Exercise brief: Pull out every line below containing the word "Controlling".

═══ Dataset records

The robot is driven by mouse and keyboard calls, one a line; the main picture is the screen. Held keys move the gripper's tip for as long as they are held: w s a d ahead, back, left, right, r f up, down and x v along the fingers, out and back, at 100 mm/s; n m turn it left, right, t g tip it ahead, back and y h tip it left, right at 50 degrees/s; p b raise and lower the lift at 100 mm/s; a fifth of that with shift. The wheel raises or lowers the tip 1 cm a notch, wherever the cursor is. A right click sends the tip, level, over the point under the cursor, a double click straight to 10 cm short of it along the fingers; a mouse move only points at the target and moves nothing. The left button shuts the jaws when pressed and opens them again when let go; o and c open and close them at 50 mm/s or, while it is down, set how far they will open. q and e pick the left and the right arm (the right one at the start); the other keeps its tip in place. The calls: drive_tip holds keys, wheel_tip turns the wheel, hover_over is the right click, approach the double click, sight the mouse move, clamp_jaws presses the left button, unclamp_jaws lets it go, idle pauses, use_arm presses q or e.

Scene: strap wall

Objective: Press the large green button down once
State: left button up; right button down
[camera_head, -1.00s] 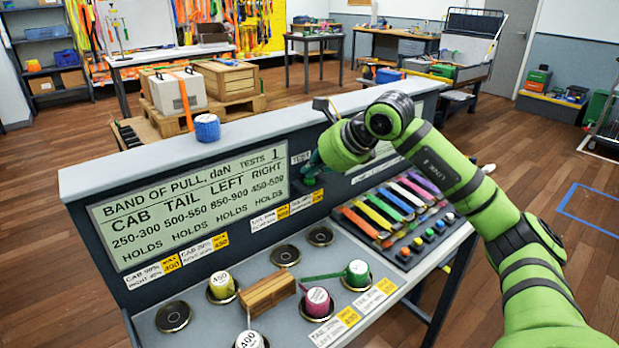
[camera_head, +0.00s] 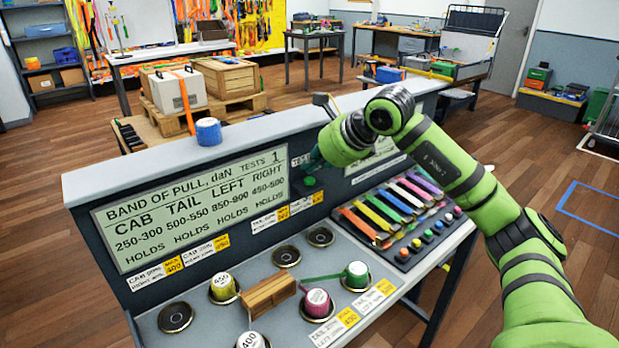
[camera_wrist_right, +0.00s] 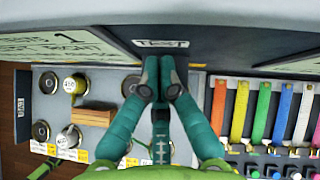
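The large green button (camera_head: 309,182) is on the upright face of the console, right of the printed display and below a small TEST label. My right gripper (camera_head: 311,162) is right at the panel, just above and in front of the button. In the right wrist view its teal fingertips (camera_wrist_right: 159,75) are together and empty, pointing at the panel below the TEST label (camera_wrist_right: 161,43). The button is hidden behind the fingers there, so I cannot tell whether they touch it. The display (camera_head: 190,207) reads TESTS 1. My left gripper is not in view.
The console desk carries several round knobs, a wooden block (camera_head: 270,292) and a rack of coloured straps (camera_head: 392,212) with small buttons. A blue tape roll (camera_head: 208,131) stands on the console's top ledge. Crates (camera_head: 228,78) stand on a pallet behind.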

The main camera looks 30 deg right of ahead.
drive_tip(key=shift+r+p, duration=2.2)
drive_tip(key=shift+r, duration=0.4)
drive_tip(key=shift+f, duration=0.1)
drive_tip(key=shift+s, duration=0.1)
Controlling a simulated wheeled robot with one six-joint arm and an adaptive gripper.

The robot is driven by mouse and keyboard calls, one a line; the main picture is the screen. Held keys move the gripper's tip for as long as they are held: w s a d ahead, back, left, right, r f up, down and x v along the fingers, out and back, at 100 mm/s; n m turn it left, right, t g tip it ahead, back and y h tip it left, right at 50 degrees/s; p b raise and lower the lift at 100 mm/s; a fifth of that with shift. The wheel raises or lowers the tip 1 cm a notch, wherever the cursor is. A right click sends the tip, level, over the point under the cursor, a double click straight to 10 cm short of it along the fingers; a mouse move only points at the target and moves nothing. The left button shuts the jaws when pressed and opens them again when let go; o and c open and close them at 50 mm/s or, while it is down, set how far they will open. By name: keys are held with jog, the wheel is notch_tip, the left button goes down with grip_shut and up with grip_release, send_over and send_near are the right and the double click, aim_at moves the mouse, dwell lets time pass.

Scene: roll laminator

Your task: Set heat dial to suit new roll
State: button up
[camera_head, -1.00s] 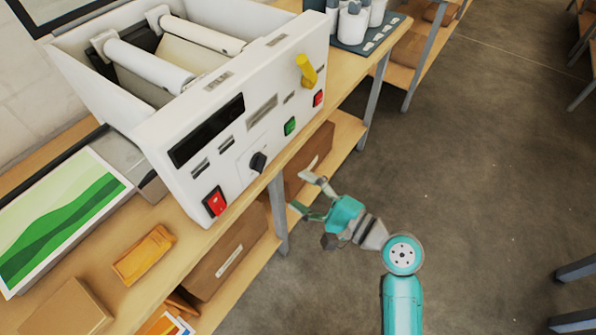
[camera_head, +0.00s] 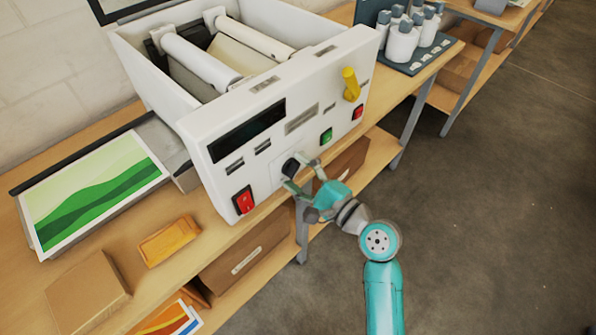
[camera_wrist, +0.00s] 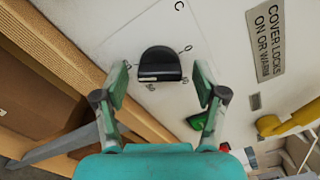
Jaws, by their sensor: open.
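The white roll laminator (camera_head: 215,112) stands on the wooden bench, its control panel facing me. The black heat dial (camera_head: 291,167) sits low on the panel. In the wrist view the dial (camera_wrist: 160,64) lies between the two fingers on a white plate marked "C" and with small numbers, partly covered by the knob. My gripper (camera_head: 302,176) is at the panel in front of the dial. In the wrist view my gripper (camera_wrist: 160,83) is open, with a finger on each side of the dial and a gap to both.
A red switch (camera_head: 243,201), a green button (camera_head: 326,136), a red button (camera_head: 358,112) and a yellow lever (camera_head: 350,84) are on the panel. A label reading "COVER LOCKS ON OR WARM" (camera_wrist: 268,38) is nearby. The bench's lower shelf holds a cardboard box (camera_head: 246,256).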

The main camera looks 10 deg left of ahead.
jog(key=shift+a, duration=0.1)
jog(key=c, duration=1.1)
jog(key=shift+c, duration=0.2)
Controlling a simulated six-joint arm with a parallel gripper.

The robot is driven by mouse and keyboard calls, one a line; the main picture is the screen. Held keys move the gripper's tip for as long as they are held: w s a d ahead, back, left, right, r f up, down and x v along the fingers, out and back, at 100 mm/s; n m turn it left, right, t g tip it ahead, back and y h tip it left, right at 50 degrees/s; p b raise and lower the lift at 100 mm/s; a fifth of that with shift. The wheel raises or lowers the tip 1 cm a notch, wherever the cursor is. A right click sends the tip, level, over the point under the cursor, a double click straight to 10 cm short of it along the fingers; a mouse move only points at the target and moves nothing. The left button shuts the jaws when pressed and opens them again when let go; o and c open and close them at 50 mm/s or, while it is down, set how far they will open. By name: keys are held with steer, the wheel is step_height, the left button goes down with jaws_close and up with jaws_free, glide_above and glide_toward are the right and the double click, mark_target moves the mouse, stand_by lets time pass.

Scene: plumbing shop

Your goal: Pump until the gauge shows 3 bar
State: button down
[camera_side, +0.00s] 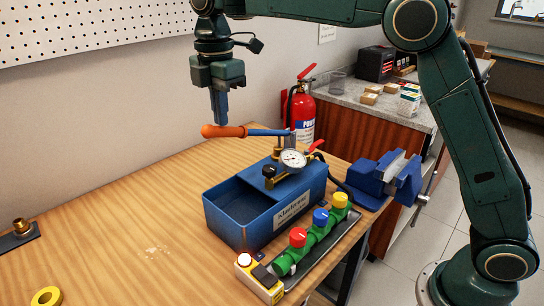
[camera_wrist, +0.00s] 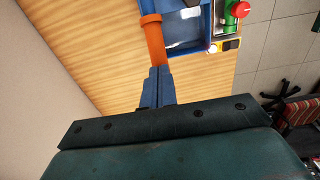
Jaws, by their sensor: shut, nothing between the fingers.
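The blue test pump (camera_side: 262,212) with an open tank stands on the wooden bench. Its lever is blue with an orange handle grip (camera_side: 222,131), and it lies about level, pointing left over the tank. The round white gauge (camera_side: 293,159) sits on top of the pump; its needle is too small to read. My gripper (camera_side: 219,122) is shut and points down at the orange grip, with its fingertips at or just above it. In the wrist view my shut fingers (camera_wrist: 158,90) end at the orange grip (camera_wrist: 153,38). I cannot tell whether they touch.
A green pipe manifold (camera_side: 313,239) with red, blue and yellow knobs lies in front of the pump. A blue vise (camera_side: 387,177) stands to the right. A fire extinguisher (camera_side: 301,112) is behind. The bench is clear at left, apart from yellow tape (camera_side: 47,296) and a brass fitting (camera_side: 21,227).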

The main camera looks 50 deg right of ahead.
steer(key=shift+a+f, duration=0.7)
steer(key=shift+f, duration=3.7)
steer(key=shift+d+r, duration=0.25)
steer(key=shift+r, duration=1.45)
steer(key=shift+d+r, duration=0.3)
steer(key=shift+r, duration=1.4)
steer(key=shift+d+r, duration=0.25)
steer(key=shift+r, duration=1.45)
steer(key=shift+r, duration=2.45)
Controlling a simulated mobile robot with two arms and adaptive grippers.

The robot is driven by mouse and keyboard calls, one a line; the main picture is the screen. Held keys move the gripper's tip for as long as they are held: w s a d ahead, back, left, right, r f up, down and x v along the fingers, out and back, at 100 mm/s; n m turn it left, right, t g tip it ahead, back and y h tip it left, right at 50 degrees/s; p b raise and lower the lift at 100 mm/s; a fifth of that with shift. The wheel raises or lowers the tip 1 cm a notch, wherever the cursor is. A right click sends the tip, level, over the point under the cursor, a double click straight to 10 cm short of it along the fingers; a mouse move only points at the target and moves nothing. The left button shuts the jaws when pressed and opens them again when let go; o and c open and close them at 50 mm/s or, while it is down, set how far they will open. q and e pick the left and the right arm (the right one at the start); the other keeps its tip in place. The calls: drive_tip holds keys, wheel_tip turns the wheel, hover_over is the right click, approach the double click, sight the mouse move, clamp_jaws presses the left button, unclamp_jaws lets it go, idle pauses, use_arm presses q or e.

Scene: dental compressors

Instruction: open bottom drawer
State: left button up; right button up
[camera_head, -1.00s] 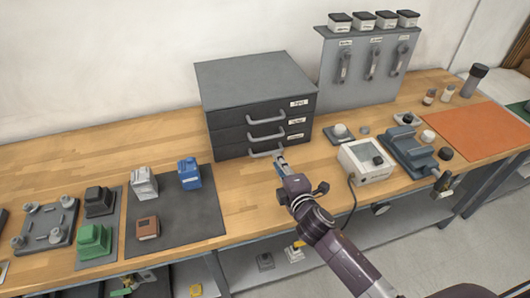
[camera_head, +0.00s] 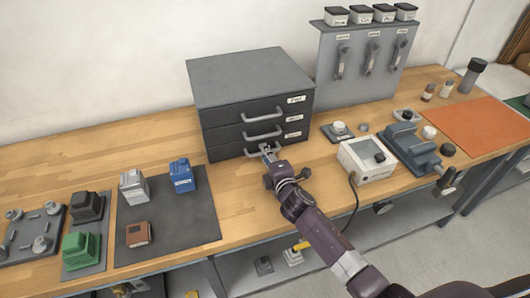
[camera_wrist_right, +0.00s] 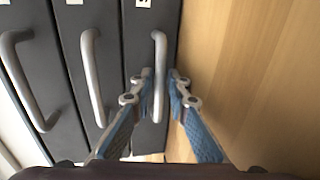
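A dark grey cabinet (camera_head: 250,78) with three stacked drawers stands on the wooden bench. All three drawer fronts look flush. The bottom drawer (camera_head: 228,151) has a pale bar handle, mostly hidden behind my right gripper (camera_head: 268,152) in the head view. In the right wrist view the bottom drawer's handle (camera_wrist_right: 159,45) passes between the blue-padded fingers of my right gripper (camera_wrist_right: 161,75). My left gripper is not in view.
Handles of the middle drawer (camera_head: 264,135) and top drawer (camera_head: 264,115) are just above. A white device (camera_head: 367,160) with a cable stands right of my arm. A dark mat (camera_head: 195,222) with small parts lies left. The bench before the cabinet is mostly clear.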

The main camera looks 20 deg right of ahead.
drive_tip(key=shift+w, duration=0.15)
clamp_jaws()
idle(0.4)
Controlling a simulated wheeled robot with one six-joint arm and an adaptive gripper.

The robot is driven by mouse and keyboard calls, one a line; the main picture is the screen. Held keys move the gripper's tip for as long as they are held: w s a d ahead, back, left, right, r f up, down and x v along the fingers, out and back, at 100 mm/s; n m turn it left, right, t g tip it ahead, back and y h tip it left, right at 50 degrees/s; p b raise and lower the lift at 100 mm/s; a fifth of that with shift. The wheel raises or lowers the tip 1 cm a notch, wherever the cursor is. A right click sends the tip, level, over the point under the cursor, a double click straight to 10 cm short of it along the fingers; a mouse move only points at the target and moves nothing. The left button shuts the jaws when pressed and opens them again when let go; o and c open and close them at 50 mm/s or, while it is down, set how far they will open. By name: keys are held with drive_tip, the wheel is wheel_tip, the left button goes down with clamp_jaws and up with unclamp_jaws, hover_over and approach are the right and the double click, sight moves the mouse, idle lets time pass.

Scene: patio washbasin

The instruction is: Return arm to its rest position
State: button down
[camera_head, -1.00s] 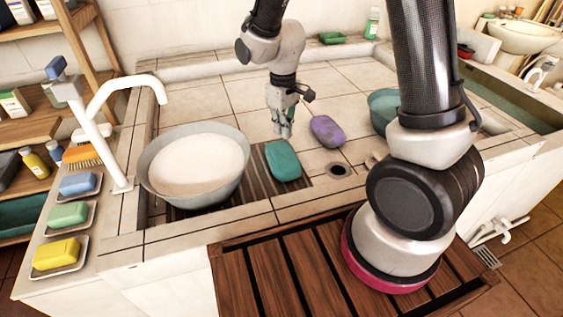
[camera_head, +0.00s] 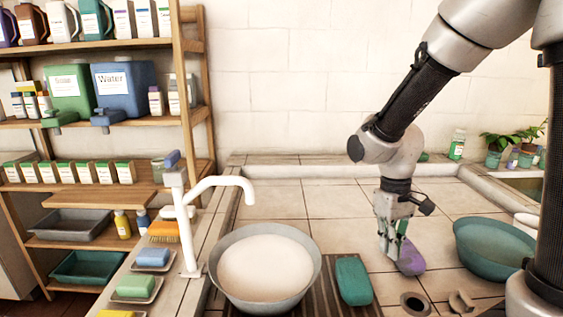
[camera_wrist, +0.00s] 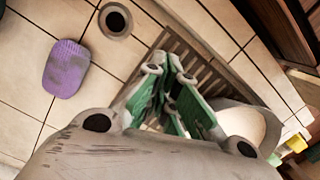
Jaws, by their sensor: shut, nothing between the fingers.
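My gripper (camera_head: 391,254) hangs over the tiled basin top (camera_head: 320,205), fingers pointing down, shut and empty. Its green finger pads (camera_wrist: 172,70) show in the wrist view. In the head view it partly overlaps a purple oval bar (camera_head: 411,262), which lies on the tiles. In the wrist view the bar (camera_wrist: 66,68) lies apart from the fingers, at the left. My arm comes in from the upper right and bends down to the gripper.
A teal bar (camera_head: 353,281) lies on a dark slatted rack beside a grey bowl (camera_head: 219,276) of whitish contents. A teal basin (camera_head: 492,247) stands right of the gripper. A white faucet (camera_head: 222,184) and shelves (camera_head: 192,110) stand left. A drain hole (camera_head: 414,304) lies in front.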

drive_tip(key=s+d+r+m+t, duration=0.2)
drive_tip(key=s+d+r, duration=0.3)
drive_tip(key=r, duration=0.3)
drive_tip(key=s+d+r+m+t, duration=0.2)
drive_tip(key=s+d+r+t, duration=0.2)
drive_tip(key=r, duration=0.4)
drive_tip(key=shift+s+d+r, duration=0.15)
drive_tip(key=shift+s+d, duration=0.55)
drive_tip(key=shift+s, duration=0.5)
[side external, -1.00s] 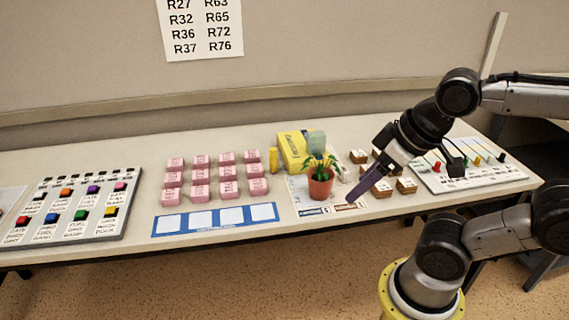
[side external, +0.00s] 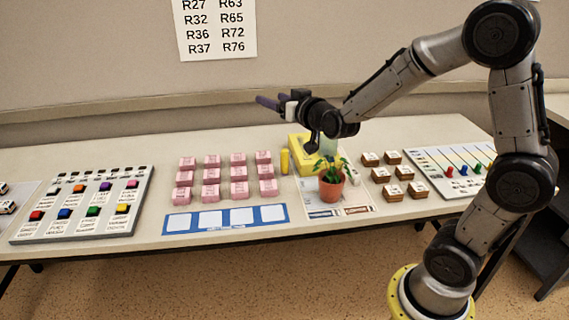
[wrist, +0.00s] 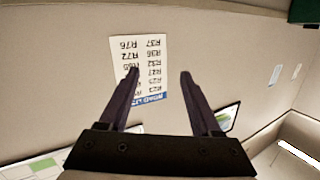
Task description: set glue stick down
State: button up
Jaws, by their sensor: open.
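A small yellow upright stick (side external: 285,161) stands on the table just left of the yellow box (side external: 304,146); it may be the glue stick, but I cannot tell for sure. My gripper (side external: 266,103) is raised well above the back of the table, pointing left toward the wall. In the wrist view my gripper (wrist: 159,74) has its two dark purple fingers spread apart with nothing between them. Beyond them are the wall and a printed list (wrist: 150,58).
A potted plant (side external: 331,184) stands on a white sheet (side external: 308,198). Pink blocks (side external: 211,175) and a blue strip (side external: 181,222) lie left of it; brown blocks (side external: 392,192) and a slider board (side external: 425,159) lie right. A button panel (side external: 137,189) is at the left.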

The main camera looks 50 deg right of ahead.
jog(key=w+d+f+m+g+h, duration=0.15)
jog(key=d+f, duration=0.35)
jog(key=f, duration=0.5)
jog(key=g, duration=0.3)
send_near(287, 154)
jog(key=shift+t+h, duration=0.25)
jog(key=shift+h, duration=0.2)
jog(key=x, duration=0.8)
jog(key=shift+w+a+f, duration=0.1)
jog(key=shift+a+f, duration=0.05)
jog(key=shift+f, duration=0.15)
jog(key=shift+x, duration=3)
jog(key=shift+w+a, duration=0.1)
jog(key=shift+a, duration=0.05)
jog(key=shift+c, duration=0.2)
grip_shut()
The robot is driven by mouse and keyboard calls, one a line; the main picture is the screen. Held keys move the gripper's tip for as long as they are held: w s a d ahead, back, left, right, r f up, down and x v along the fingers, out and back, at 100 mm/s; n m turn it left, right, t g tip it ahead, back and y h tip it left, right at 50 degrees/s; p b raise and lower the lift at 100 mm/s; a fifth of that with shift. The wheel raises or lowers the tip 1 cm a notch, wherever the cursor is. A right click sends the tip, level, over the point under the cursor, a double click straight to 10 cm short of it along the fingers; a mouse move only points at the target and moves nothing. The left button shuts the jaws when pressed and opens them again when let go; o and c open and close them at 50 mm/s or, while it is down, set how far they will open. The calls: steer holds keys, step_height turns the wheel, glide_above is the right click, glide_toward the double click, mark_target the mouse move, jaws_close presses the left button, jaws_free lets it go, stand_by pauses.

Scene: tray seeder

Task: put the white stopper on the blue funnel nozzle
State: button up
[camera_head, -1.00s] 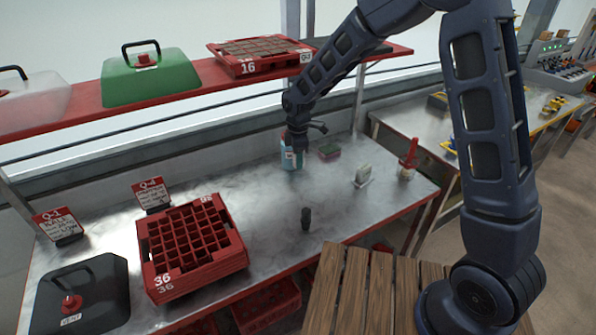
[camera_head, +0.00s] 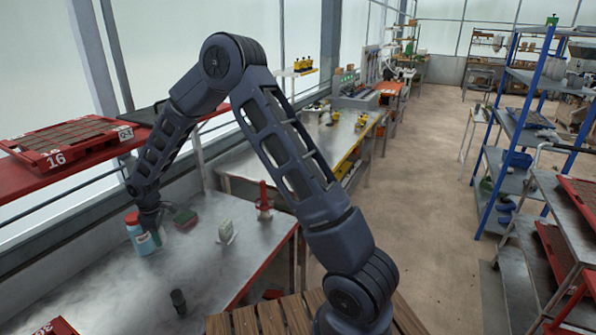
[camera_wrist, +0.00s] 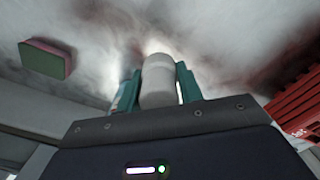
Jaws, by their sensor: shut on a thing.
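My gripper (camera_wrist: 158,88) is shut on a pale whitish cylinder, which I take to be the white stopper (camera_wrist: 158,78), held between its two teal fingers in the wrist view. In the head view my gripper (camera_head: 150,226) is low over the metal bench, close to a light-blue bottle with a red cap (camera_head: 140,236); the stopper cannot be made out there. I cannot pick out the blue funnel nozzle in either view. Blue items (camera_head: 517,158) sit on a distant shelf, too small to identify.
The metal bench (camera_head: 120,290) holds a green-and-pink sponge (camera_head: 185,218), a pale block (camera_head: 225,232), a red-handled tool (camera_head: 264,203) and a dark upright cylinder (camera_head: 178,302). A blue-posted rack (camera_head: 492,135) stands at right. The floor (camera_head: 420,220) between is clear.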

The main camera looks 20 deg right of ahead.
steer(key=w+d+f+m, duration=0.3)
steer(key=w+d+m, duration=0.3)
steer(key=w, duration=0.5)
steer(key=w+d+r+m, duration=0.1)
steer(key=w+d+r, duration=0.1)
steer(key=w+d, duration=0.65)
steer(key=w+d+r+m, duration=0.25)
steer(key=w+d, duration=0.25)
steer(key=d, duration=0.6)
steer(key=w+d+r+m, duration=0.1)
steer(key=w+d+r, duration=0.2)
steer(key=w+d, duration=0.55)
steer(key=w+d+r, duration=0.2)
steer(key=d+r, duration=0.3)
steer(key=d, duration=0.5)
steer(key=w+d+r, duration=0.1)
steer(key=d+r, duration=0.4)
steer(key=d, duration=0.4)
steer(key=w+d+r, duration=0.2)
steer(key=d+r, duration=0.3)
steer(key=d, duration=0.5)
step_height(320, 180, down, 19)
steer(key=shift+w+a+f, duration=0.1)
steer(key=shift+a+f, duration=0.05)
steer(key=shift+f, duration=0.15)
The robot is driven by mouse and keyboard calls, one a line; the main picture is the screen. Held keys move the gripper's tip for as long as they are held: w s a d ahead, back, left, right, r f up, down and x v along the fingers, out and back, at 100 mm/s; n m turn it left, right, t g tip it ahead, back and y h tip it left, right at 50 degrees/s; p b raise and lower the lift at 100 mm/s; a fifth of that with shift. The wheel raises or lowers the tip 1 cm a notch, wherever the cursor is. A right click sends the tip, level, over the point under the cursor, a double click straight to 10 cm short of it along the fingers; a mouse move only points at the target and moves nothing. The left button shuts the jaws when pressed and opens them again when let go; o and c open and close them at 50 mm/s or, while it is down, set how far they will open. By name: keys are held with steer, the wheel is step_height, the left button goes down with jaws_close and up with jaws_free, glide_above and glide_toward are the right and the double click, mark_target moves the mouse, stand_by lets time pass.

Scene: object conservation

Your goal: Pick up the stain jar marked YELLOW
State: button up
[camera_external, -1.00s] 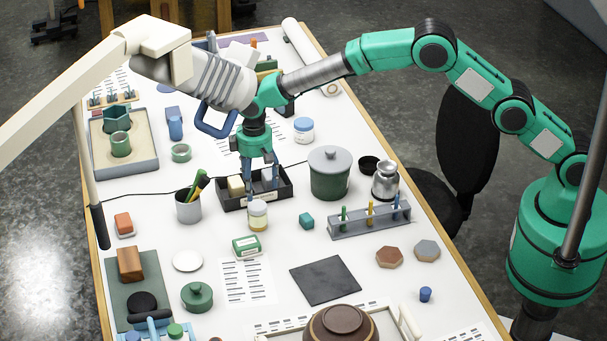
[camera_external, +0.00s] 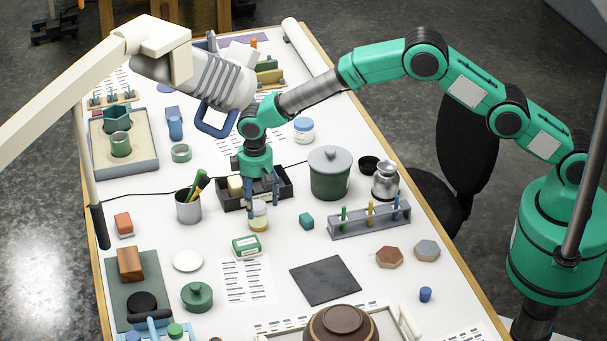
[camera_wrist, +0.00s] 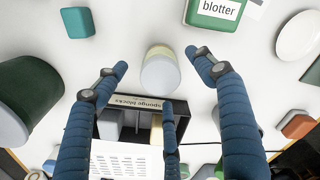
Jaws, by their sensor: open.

══════

Solution below:
Controlling a simulated wheeled robot with one six-joint arm and an adaptive gripper.
Controlling a simulated six-joint arm with a parallel gripper.
Controlling a simulated mobile robot with two arms and adaptive grippers.
Controlling a simulated wheeled robot with one six-joint arm and an adaptive gripper.

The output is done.